The Immortal Iron Fist: Orson Randall and the Death Queen of California

 

This has already been reviewed fairly competently by others, but I had to throw my hat in the ring for a moment.  The art is fantastic – while the action scenes aren’t quite Aja good (what action scenes are?), it’s still stylistically excellent – and the story, while at least a smidge misogynistic, is faithful to noir conventions while remaining a bizarre occult martial arts masterpiece.  If you haven’t been reading any of the Immortal Iron Fist books, you’re doing it wrong.

And would it be inappropriate to ask why we haven’t had an Orson Randall card in VS yet?  

Grade: A

Desiato’s Rainy Sunday Catch Up Reviews, Part 1

Crappy weather all over the Northeastern seaboard this weekend. It’s time to do some MAJOR catching up.

The Immortal Iron Fist: Orson Randall and the Death Queen of California (*****)

This is the best story to come out of the new Iron Fist mythos. It should be noted that I’m including the main Iron Fist series in that statement, which means that this book actually manages to outshine Fraction and Brubaker’s work on the character and the title. I never thought I’d find myself in a position to make a statement like that. But that’s how good this one shot is. Swierczynski takes the Orson Randall character and puts him exactly where he should be; a hot blooded noir tinged Hollywood at the end of the 1920’s. He proceeds to spin a yarn that effortlessly combines the Eastern sensibilities of the Iron Fist with the American culture of the early twentieth century. It’s a detective story in the good noir tradition, complete with everything kicked off by the voluptuous and mysterious woman coming out of nowhere to present her problems to the protagonist, who in turn can’t keep her our of his mind while he tries to focus on the task at hand. Of course, she’s not who she originally claims to be, and thus the mystery unfolds. Sure, it’s procedure, but things become procedure because they work. Which is not to say Swierczynski simply follows a script here and plays by the rules. Something as simple as naming the female lead Galatea (who is of course the name of the woman statue from the Greek Pygmallion myth) starts to pique the interest of the mind.

The most important part of any noirish book is the narration. It’s the only entrance you have into the story and the main character. The window into his thoughts. Duane is more than capable here, and his narrative captions move the story along swimmingly. The story itself twists and turns upon itself over and over as new details come to light and more characters enter the picture. You’ve also got that inevitable moment where the detective proves he’s a badass, which in this story is represented by Orson having a meeting with a film executive and using some pistachio shells to his advantage. Did we need to know Orson Randall is a badass? Not really; he is an Iron Fist after all, and the work done in the first arc of Immortal Iron Fist as well as the Fraction penned Green Mist of Death one shot certainly established the level of badassery at play when Orson Randall is around.
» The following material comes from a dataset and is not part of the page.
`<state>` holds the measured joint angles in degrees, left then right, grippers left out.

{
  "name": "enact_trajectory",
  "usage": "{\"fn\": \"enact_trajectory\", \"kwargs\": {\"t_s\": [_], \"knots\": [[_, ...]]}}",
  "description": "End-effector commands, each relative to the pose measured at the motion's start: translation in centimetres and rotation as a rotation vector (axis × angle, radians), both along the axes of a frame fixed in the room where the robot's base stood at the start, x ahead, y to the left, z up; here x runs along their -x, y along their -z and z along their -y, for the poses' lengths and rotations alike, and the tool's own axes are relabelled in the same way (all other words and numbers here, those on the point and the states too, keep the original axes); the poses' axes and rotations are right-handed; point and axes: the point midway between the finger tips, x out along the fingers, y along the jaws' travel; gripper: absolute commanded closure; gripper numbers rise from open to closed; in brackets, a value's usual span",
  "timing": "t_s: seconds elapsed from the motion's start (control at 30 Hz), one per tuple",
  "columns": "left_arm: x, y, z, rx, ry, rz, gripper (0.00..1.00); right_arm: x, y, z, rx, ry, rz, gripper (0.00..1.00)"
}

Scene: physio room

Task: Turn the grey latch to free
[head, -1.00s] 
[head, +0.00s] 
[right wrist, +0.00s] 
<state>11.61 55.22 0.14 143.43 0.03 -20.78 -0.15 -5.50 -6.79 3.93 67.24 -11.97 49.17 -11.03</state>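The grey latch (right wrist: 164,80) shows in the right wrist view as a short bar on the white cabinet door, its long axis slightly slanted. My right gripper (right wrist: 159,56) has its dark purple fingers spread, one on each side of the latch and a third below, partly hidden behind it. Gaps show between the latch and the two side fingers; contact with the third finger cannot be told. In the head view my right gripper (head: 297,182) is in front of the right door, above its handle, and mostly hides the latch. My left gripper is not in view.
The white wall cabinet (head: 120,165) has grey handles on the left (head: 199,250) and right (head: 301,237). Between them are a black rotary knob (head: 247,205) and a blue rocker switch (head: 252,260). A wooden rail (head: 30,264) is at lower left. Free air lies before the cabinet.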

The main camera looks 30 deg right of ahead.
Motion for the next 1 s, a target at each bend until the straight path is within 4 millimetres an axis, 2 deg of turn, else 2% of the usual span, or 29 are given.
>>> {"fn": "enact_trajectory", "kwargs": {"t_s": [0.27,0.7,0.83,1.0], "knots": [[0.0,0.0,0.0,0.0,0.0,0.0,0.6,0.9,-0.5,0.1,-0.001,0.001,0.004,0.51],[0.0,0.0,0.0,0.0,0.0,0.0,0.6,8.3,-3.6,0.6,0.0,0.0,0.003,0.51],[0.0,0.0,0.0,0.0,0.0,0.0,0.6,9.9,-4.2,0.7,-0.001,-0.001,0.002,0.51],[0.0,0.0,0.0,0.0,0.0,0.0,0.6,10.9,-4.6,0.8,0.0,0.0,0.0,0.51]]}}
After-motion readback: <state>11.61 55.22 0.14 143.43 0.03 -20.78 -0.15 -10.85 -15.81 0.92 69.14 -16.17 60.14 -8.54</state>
In this case, however, Duane is specifically making sure that this book is perfectly accessible to anyone that might deign to pick it up. Truly, there’s not a whole lot of actual Iron Fist talk until later in the book, and Orson very rarely appears with his cowl early on. This is simply an awesome noir story that anyone can read. I gave it to one of my roommates that is a big noir fan, and while he may not have gotten as much out of it as those of us with a larger information base about the Iron Fist mythology, he still loved it.

The art is also excellent here, and the work of Giuseppe Camuncoli is very different than what we’ve become used to in the various and sundry Iron Fist books since the relaunch. It also follows the standard approach of using different art for different eras. With this being a standalone one shot, things work despite the different art style than what your average Iron Fist fan would be expecting. It more than gets the job done, and there are some beautiful sequences that show a strong grasp of sequential art. It enhances the story without being garish or jarring, and both halves of the book work in a wonderfully symbiotic fashion, which is exactly what you want from a comic.

This is a gorgeous book, and probably the best Marvel one shot I’ve ever read. If not for the mad power of Casanova #14, this book would be a strong candidate for my favorite single issue of the year. It’s super accessible, wonderfully written and wonderfully drawn. It is completely worth the four dollar cover price (which I did pay in full, as I managed to forget to order it from DCBS). EVERYONE should pick this book up, if not only to enjoy the story but to see a taste of what Duane Swierczynski is doing with Iron Fist post Fraction and Brubaker

Fables #76 (***)

MASSIVE SPOILERS FOR THE ENTIRE FABLES SERIES. YOU HAVE BEEN WARNED

Still with me? Cool.

This kind of issue was probably necessary after the conclusion of War & Pieces. You had to have the moments that deal with Gepetto and his attempts to reacclimate himself with polite society after signing the Fabletown charter at the end of issue 75. And considering the art demands that faced Mark Buckingham during War & Pieces, it was as good of a time as any to spell him with pinch hitter Mike Allred. It’s also always been the case that the non-Buckingham issues have never been heavy on story progression. So we have a breath catching interlude to take care of things. This issue does not answer the question of “where is this series headed?” after the huge shake up of the Adversary being captured and brought into Fabletown, but that’s not something that had to be answered immediately. You have what is pretty much expected. Pinocchio and Beast take Gepetto out for a tour of the town, and the inhabitants of Fabletown aren’t exactly pleased with their newest resident. He is spit on, denied food, and generally reviled. No shock there. The only problem with this is the fact that it’s basically an auto pilot issue. Willingham doesn’t do anyhting big or spectacular, nor does he do a lot of character building that we haven’t seen before. The art is capable enough; this isn’t Mike Allred’s first go around in the Fables universe. It’s certainly a different style from Buckingham, and the only part of it that’s really jarring is Allred’s rendition of Pinocchio, which is completely different from Buckingham, even down to hair color. Even still, that’s not the kind of thing that’s going to ruin a book. All told, it’s an adequate installment of Fables. It’s not reaching for the stars and it’s not slumming. It’s just there.